My favorite part of the book may come from a happier passage. Ernie is a manly man. Much of his youth was spent in the rugged outdoors; hunting, camping, and fishing in his family’s summer home in Northern Michigan. Ernie’s skills and knowledge translate nicely to Jake’s character in the road trip chapter. Jake and his writer friend Bill leave Paris for Pamplona to see the bullfights. But, they take their fishing gear with them. They are first going to stop at Burgette to get some fly fishing in. They bring a lot of wine with them, but that doesn’t stop them from fully immersing themselves in the Great Outdoors. For five wonderful days, they lose themselves on the Irati River.

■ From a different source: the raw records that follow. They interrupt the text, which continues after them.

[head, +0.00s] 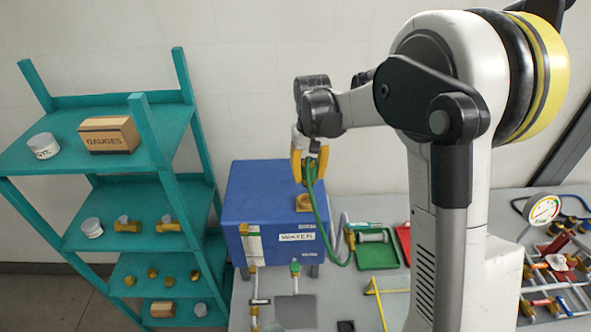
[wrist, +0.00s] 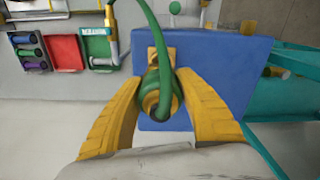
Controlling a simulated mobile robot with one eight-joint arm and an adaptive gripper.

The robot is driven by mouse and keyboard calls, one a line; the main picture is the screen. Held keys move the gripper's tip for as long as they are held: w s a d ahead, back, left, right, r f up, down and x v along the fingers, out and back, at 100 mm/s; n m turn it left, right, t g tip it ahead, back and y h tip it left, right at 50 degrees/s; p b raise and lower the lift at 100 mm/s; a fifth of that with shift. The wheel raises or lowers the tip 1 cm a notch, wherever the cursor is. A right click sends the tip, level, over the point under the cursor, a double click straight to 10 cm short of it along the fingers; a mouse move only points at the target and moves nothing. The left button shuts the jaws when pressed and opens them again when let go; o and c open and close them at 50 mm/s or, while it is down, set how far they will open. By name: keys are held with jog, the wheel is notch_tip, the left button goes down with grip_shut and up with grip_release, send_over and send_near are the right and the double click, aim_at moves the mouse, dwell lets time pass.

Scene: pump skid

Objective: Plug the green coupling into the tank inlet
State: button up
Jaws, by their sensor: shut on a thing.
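The green coupling (head: 311,171) with its green hose is held in my gripper (head: 309,182), whose yellow fingers are shut around it above the blue tank (head: 262,195). The wrist view shows the coupling (wrist: 149,82) between the two fingertips (wrist: 161,84), with a brass end at its middle. The tank inlet (head: 303,202) is a brass-coloured square fitting on the tank's top, towards its right side. In the wrist view part of the inlet (wrist: 171,55) shows just beyond the coupling, the rest hidden by it. The coupling looks apart from the inlet in the head view.
The green hose (head: 329,232) hangs down at the tank's right side. A teal shelf (head: 150,182) with fittings and a gauges box (head: 109,135) stands at left. Green (head: 377,256) and red trays (head: 403,240) lie right of the tank. A pressure gauge (head: 544,210) stands far right.

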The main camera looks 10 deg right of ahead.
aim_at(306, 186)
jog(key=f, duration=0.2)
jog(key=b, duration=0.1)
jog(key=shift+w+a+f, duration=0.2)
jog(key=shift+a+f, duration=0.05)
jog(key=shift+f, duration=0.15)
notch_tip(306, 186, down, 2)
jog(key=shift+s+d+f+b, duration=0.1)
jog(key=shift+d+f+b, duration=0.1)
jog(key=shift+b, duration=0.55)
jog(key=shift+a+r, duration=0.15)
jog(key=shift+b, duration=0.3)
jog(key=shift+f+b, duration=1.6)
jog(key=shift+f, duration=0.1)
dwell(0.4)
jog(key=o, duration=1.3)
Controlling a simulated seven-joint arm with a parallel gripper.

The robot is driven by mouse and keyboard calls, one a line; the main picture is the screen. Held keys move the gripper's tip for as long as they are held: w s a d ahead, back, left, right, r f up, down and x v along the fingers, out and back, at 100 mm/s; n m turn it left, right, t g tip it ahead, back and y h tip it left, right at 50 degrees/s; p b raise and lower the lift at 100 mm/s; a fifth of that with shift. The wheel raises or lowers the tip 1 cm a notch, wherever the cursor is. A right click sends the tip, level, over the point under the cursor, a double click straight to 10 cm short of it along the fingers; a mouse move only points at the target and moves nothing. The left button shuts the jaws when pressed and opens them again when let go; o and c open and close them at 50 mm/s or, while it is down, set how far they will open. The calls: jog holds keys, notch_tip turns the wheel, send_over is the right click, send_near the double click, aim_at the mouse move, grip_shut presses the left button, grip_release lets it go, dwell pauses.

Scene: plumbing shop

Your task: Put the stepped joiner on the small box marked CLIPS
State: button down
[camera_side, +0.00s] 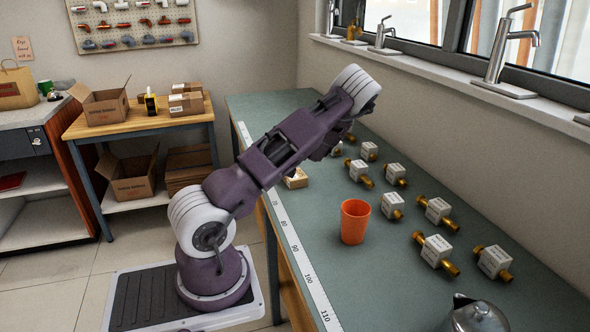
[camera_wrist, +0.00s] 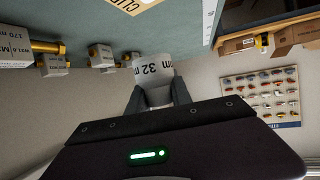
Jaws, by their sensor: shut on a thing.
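My gripper (camera_wrist: 154,97) is shut on a pale, rounded piece, the stepped joiner (camera_wrist: 152,72), which carries a label reading "32 m". The joiner stands out past the fingertips; its step is not clear in the wrist view. The small cardboard box marked CLIPS (camera_wrist: 132,4) shows at the top edge of the wrist view, partly cut off, with the joiner apart from it in the picture. In the side view a small cardboard box (camera_side: 297,179) sits on the green bench by the ruler, partly behind my arm. My gripper is mostly hidden behind my arm there.
Several brass fittings with white labelled blocks (camera_side: 438,249) stand along the green bench (camera_side: 390,290). An orange cup (camera_side: 354,222) stands near the middle, and a metal pot (camera_side: 474,316) at the near end. Taps (camera_side: 505,60) line the window sill. A wooden table (camera_side: 140,124) holds cartons.

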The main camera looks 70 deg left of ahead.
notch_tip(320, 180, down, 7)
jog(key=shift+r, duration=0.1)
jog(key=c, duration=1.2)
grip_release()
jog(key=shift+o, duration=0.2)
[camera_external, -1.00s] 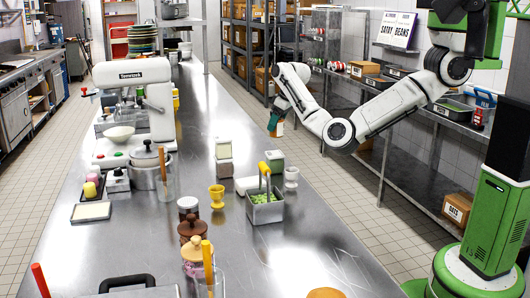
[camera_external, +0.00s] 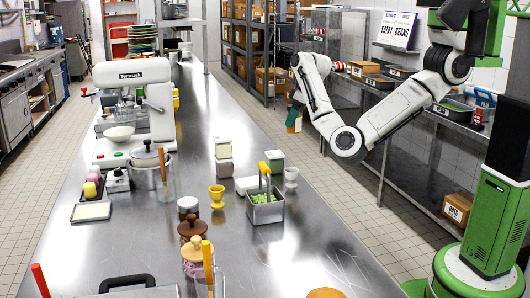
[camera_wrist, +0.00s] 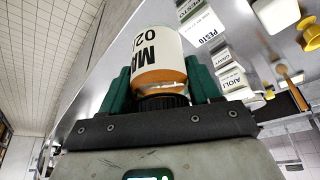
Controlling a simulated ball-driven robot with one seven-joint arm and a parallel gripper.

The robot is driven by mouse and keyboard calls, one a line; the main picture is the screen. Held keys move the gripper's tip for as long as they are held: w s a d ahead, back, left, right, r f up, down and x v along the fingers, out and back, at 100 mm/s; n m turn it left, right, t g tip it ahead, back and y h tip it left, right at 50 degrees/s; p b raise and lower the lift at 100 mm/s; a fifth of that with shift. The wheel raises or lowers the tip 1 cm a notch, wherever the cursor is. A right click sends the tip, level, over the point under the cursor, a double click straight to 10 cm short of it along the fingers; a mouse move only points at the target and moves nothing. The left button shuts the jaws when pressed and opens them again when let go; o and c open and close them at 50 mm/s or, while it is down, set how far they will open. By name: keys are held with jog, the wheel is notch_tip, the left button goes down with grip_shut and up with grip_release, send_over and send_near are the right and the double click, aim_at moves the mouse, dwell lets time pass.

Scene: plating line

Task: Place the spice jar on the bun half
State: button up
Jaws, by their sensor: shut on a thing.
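My gripper (camera_wrist: 160,84) is shut on the spice jar (camera_wrist: 157,56), a jar with a white printed label, orange-brown contents and a dark cap, between its green fingers. A tan, rounded top that looks like the bun half (camera_external: 325,293) is at the bottom edge of the external view, mostly cut off. It is well apart from my gripper.
A steel shelf (camera_external: 425,125) with boxes stands at the right.

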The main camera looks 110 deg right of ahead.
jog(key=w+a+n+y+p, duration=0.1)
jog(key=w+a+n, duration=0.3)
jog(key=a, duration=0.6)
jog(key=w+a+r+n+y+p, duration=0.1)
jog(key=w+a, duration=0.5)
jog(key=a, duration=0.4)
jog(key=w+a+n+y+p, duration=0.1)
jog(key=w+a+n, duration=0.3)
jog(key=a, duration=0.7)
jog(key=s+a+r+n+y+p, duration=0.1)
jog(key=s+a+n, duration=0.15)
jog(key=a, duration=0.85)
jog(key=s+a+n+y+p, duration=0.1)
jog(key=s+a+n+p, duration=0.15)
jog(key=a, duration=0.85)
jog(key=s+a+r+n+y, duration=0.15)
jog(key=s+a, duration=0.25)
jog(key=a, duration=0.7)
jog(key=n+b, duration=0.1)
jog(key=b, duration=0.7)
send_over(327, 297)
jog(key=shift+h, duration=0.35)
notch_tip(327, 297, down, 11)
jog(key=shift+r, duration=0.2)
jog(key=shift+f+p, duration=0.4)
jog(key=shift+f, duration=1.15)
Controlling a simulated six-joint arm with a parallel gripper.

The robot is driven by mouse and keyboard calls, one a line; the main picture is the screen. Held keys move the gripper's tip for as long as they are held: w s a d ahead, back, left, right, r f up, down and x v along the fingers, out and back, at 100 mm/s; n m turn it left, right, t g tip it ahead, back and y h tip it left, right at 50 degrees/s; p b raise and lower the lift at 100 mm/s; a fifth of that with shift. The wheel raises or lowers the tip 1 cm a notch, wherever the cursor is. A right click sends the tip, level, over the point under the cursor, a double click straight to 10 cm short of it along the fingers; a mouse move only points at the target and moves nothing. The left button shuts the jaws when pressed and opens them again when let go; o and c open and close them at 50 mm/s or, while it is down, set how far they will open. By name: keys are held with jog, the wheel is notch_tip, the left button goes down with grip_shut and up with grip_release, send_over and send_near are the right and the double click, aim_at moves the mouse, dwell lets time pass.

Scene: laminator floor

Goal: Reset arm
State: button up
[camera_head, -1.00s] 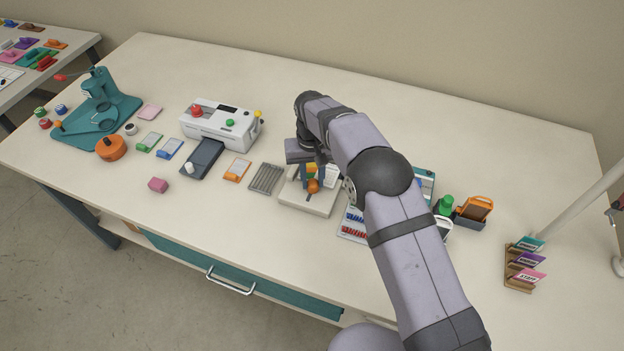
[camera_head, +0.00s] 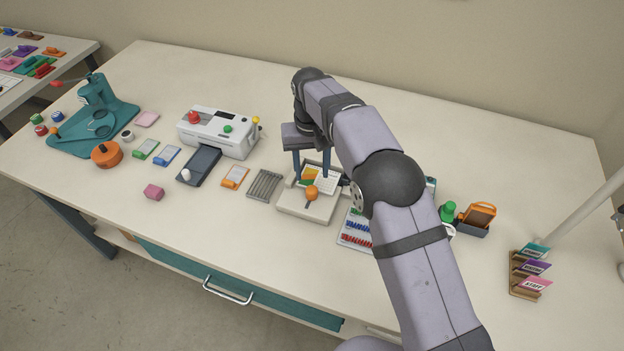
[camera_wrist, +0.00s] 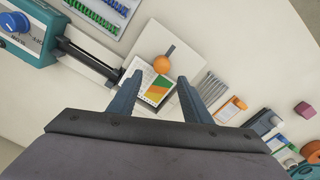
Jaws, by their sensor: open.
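My gripper (camera_head: 311,168) is open and empty, with its two fingers pointing down above a light-grey plate device (camera_head: 297,207). The device carries an orange knob (camera_head: 311,192) and a card with orange, yellow and green areas (camera_head: 309,175). In the wrist view the fingers (camera_wrist: 156,95) stand apart on either side of the card (camera_wrist: 158,88), with nothing gripped. The orange knob (camera_wrist: 161,64) lies beyond the fingertips in that view. My arm hides part of the bench to the right of the device.
A slatted grey rack (camera_head: 264,184), a white laminator (camera_head: 218,133) and a teal press (camera_head: 100,110) stand to the left. A tray with blue and red clips (camera_head: 357,229), an orange holder (camera_head: 478,216) and a card stand (camera_head: 527,275) are at right. The back of the bench is clear.

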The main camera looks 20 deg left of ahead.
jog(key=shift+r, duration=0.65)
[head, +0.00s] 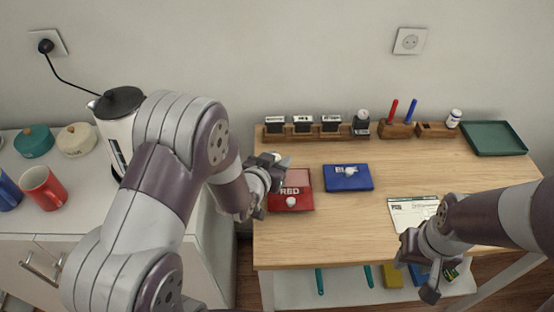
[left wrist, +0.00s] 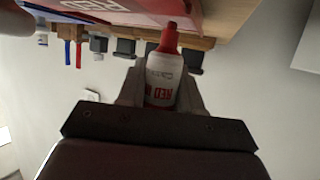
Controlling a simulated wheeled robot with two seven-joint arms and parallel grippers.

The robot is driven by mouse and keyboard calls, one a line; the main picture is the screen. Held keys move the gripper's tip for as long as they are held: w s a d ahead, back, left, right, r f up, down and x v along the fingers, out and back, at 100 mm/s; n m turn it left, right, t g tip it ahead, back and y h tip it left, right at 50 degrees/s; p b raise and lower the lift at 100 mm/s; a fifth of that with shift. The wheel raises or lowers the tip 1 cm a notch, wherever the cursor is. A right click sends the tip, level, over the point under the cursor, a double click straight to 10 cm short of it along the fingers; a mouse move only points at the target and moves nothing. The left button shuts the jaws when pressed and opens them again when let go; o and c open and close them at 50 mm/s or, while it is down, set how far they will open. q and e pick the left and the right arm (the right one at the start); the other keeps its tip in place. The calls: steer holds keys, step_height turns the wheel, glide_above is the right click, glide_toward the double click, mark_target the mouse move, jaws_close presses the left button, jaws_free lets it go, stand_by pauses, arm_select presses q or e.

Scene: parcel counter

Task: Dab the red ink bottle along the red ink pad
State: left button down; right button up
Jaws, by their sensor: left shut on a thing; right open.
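The red ink bottle (left wrist: 163,80) is white with a red nozzle and red lettering. My left gripper (left wrist: 160,95) is shut on it, with the nozzle pointing away from the wrist towards the table. In the head view my left gripper (head: 272,172) is at the upper left edge of the red ink pad, and the bottle is mostly hidden. My right gripper (head: 425,268) is open and empty near the front right edge.
A blue ink pad (head: 348,183) lies right of the red one. A paper form (head: 412,212) lies at right. The middle front is clear.

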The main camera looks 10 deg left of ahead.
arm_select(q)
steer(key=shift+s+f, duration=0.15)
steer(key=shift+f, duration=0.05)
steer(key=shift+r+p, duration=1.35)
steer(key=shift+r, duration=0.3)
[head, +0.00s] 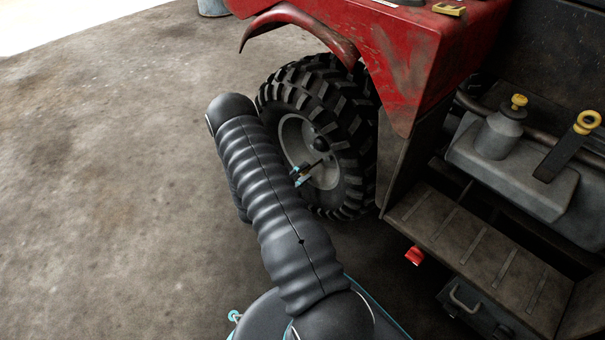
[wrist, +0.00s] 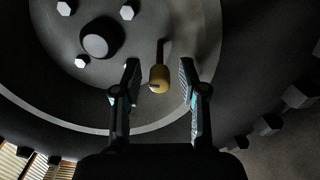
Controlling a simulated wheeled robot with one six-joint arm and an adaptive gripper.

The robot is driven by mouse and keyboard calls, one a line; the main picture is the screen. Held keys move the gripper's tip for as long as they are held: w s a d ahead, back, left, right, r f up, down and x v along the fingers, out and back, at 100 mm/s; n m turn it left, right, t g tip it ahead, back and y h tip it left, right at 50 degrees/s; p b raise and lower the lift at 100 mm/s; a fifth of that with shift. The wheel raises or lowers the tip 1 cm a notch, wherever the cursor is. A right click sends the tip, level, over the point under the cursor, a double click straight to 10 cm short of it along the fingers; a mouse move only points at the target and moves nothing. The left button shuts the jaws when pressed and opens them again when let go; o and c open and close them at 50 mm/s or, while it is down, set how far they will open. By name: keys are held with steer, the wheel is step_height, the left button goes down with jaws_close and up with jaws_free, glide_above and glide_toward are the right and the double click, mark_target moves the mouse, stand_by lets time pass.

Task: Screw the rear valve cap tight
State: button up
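The rear valve cap (wrist: 158,78) is a small yellowish cap on a dark valve stem (wrist: 160,49) at the wheel rim, seen in the wrist view. My gripper (wrist: 159,70) is open, with one finger on each side of the cap and a visible gap to both. In the head view my gripper (head: 306,174) is at the lower part of the wheel's grey rim (head: 292,134). The cap cannot be made out there. How far the cap is screwed on cannot be told.
The knobbly black tyre (head: 345,135) surrounds the rim, under a red fender (head: 300,22). A footboard (head: 470,245) and a grey tank (head: 530,180) are on the right. A red object (head: 414,255) is below the footboard's edge. The concrete floor (head: 110,170) at left is clear.

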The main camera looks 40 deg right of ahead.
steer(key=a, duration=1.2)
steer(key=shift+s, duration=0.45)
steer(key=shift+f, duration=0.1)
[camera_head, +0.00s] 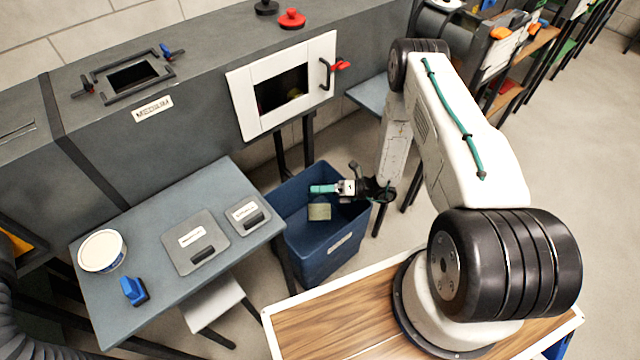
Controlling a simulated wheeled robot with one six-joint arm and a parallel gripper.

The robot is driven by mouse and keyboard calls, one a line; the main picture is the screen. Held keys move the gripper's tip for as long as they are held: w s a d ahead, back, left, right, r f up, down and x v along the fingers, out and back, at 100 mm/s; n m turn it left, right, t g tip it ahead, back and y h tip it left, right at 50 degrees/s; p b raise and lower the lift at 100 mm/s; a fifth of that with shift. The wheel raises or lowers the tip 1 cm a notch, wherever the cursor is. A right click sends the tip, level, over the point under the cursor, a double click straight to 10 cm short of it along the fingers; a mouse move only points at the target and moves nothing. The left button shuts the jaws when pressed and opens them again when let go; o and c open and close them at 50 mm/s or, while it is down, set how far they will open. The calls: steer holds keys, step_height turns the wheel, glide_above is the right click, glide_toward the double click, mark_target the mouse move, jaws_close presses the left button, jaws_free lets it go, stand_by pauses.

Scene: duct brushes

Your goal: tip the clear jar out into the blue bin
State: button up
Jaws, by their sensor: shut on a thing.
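My gripper (324,189) has teal fingers and is over the blue bin (318,262), inside its outline, pointing left. It is shut on a small, pale yellow-green, squarish thing (319,212) just below the fingertips, which I take to be the clear jar. The jar is small in the picture, so its tilt, its mouth and what it holds cannot be made out. The blue bin stands open on the floor between the grey table and my base, with a white label on its front. Its floor is dark and partly hidden by the gripper and jar.
The grey table (150,232) left of the bin holds a white round tub (102,250), a blue object (134,290) and two labelled plates. Table legs stand near the bin.

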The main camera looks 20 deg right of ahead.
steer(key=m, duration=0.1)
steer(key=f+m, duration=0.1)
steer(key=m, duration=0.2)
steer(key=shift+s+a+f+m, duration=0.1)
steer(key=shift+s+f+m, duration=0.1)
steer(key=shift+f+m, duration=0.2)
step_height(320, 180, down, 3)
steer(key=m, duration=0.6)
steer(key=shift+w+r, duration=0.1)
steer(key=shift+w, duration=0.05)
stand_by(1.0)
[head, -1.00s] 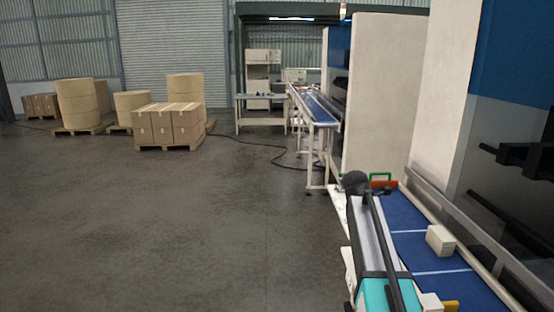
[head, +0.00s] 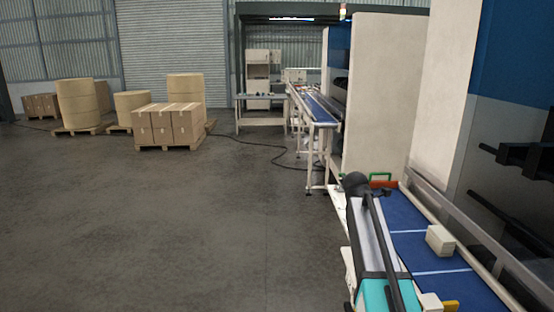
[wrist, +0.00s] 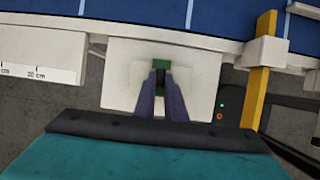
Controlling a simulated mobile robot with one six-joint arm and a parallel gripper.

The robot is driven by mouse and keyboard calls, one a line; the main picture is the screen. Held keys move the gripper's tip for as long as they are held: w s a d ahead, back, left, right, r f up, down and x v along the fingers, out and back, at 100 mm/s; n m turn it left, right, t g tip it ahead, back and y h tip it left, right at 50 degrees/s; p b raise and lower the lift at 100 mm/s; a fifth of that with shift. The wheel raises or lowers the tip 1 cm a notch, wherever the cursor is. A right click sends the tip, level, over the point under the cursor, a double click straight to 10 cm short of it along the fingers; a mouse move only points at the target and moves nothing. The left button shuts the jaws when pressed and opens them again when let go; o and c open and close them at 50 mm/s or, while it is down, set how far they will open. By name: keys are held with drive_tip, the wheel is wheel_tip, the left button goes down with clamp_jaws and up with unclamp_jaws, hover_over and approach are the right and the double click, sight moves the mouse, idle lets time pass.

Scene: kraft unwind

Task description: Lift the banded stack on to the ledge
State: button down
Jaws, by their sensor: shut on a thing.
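In the wrist view my gripper (wrist: 161,88) points away from me, with its two dark purple fingers close together. A small green piece (wrist: 161,65) shows between the fingertips, and I take it for part of the banded stack; the fingers hide most of it. Behind and around the fingers is a pale, flat surface (wrist: 118,75) just below the belt's rail. I cannot tell whether this is the ledge or part of the load. In the head view my gripper is out of the picture.
A yellow post (wrist: 262,75) and white block (wrist: 265,52) stand right of my gripper; a scale-marked plate (wrist: 38,72) is at left. A pallet of cartons (head: 168,125) stands far off. Open floor lies at left.

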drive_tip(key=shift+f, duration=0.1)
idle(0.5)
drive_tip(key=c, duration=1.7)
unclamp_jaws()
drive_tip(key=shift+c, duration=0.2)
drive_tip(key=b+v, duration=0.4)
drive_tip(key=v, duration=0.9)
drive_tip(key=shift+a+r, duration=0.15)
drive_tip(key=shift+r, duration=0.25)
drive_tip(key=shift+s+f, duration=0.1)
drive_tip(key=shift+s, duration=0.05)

Ernie’s descriptions are both breath-taking and spirit-lifting.
I never was or never will be a romantic like the characters Ernie writes about, but I admire his writing style. He writes of his relationships and adventures around the world in a way we can all understand and empathize. He leaves out the adjectives and adverbs. He gets right down to it. As a newspaper writer, Ernie learned the art of the simple declarative sentence. Rarely does he preach to the reader. He believes it is just as important the decision what to put in to his stories, as what to leave out.
At an age very close to where my students are now, Ernie wrote his first novel The Sun Also Rises. By the time he was out of high school, he was in hot-blooded pursuit of his American Dream. He wanted to be a great writer. When World War I broke out, he was denied entrance to the Army, so he volunteered as a Red Cross ambulance driver to be stationed in Italy. A few weeks into his service, he was struck by an Austrian Mortar while aiding soldiers in an allied bunker. It wasn’t enough for Ernie to be a good writer, he wanted to be the best. He was ready and willing to sacrifice whatever it took. Hundreds if mortar fragments lodged into his legs and thighs. Here in Milan recuperating from life-threatening injuries, he found what he was looking for. Soon after, he used this experience in the writing of two novels I read in my first semester of graduate school: The Sun Also Rises and Farewell to Arms. Thank you, Professor Fanboy!